Stated goal
Transcribe the listing below from its opening line up to and including the line that contains "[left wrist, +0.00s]"; reproduce nothing else.

Part of a data file
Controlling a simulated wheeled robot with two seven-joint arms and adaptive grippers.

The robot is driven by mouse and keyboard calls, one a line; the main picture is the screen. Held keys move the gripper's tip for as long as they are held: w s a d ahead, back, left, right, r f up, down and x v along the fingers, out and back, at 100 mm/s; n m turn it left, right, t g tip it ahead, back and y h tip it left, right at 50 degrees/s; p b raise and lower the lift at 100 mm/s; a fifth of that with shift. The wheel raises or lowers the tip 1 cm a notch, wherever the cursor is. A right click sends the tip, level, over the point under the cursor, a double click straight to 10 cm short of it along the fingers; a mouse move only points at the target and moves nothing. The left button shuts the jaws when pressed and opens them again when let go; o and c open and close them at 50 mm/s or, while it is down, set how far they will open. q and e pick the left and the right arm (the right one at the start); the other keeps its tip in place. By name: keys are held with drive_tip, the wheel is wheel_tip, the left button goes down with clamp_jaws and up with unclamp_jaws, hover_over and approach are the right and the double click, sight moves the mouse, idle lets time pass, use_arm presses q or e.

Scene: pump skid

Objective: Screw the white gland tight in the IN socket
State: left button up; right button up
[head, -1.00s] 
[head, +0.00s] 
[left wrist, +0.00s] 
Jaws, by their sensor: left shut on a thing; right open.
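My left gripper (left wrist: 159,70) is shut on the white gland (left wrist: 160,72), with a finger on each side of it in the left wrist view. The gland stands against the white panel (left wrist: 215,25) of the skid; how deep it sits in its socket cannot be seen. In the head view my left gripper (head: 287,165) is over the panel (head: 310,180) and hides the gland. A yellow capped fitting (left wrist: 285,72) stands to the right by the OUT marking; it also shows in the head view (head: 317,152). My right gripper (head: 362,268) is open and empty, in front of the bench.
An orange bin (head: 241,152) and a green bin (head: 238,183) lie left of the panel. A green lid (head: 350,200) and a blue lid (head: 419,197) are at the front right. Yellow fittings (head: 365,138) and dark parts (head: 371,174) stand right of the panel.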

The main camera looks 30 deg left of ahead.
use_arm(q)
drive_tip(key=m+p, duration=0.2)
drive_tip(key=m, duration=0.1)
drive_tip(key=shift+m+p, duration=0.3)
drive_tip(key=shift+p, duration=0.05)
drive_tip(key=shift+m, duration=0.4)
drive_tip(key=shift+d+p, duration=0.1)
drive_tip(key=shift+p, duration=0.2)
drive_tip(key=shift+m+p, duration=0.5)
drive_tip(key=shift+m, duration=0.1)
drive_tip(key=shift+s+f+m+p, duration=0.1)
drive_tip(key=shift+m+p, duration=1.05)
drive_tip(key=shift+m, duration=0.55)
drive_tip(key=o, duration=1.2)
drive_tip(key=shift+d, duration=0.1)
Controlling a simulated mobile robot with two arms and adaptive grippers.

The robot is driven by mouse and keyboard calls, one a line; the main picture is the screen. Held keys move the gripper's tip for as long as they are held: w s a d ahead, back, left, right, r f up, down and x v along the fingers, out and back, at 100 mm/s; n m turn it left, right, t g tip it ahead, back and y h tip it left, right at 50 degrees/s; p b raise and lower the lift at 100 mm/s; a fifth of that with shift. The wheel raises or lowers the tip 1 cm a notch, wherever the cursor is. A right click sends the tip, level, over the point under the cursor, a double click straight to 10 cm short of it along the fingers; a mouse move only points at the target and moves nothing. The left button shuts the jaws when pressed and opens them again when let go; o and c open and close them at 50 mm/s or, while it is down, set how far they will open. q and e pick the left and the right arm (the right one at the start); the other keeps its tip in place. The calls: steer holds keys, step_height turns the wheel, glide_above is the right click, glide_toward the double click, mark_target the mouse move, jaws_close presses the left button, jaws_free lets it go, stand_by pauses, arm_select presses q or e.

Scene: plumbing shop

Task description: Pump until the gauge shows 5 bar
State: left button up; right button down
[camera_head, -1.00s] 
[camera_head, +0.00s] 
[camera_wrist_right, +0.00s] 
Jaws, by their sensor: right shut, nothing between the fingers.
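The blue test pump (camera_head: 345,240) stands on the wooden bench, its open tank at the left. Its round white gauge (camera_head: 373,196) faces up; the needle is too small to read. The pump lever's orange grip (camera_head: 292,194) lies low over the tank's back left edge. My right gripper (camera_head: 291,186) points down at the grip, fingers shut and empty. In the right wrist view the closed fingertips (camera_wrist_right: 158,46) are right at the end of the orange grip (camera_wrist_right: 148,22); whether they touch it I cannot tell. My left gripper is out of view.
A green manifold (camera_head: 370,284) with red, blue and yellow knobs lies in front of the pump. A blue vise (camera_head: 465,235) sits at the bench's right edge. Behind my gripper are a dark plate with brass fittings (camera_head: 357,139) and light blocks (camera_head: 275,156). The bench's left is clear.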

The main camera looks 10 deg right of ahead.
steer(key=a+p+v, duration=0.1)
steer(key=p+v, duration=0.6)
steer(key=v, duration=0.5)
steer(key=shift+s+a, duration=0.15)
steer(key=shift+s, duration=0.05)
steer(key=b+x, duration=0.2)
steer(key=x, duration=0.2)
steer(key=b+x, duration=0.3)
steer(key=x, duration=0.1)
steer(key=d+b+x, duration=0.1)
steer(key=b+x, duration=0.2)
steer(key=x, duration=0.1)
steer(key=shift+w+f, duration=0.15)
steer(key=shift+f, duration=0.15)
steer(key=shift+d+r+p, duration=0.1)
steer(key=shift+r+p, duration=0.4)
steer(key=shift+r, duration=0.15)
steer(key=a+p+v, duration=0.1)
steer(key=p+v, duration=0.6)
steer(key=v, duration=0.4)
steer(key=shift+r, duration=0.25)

Final result
Controlling a simulated wheeled robot with two seven-joint arms and adaptive grippers.

The robot is driven by mouse and keyboard calls, one a line; the main picture is the screen. Held keys move the gripper's tip for as long as they are held: w s a d ahead, back, left, right, r f up, down and x v along the fingers, out and back, at 100 mm/s; n m turn it left, right, t g tip it ahead, back and y h tip it left, right at 50 degrees/s; p b raise and lower the lift at 100 mm/s; a fifth of that with shift. The wheel raises or lowers the tip 1 cm a notch, wherever the cursor is. A right click sends the tip, level, over the point under the cursor, a double click straight to 10 cm short of it along the fingers; a mouse move only points at the target and moves nothing. The left button shuts the jaws when pressed and opens them again when let go; o and c open and close them at 50 mm/s or, while it is down, set how far they will open. q and e pick the left and the right arm (the right one at the start); the other keeps its tip in place. By name: keys are held with drive_tip, the wheel is wheel_tip, the left button goes down with clamp_jaws and up with unclamp_jaws, hover_over and approach are the right and the double click, sight moves the mouse, idle lets time pass, use_arm presses q or e.

Scene: pump skid

Objective: Screw the white gland tight in the IN socket
State: left button up; right button up
[head, -1.00s] 
[head, +0.00s] 
[left wrist, +0.00s] 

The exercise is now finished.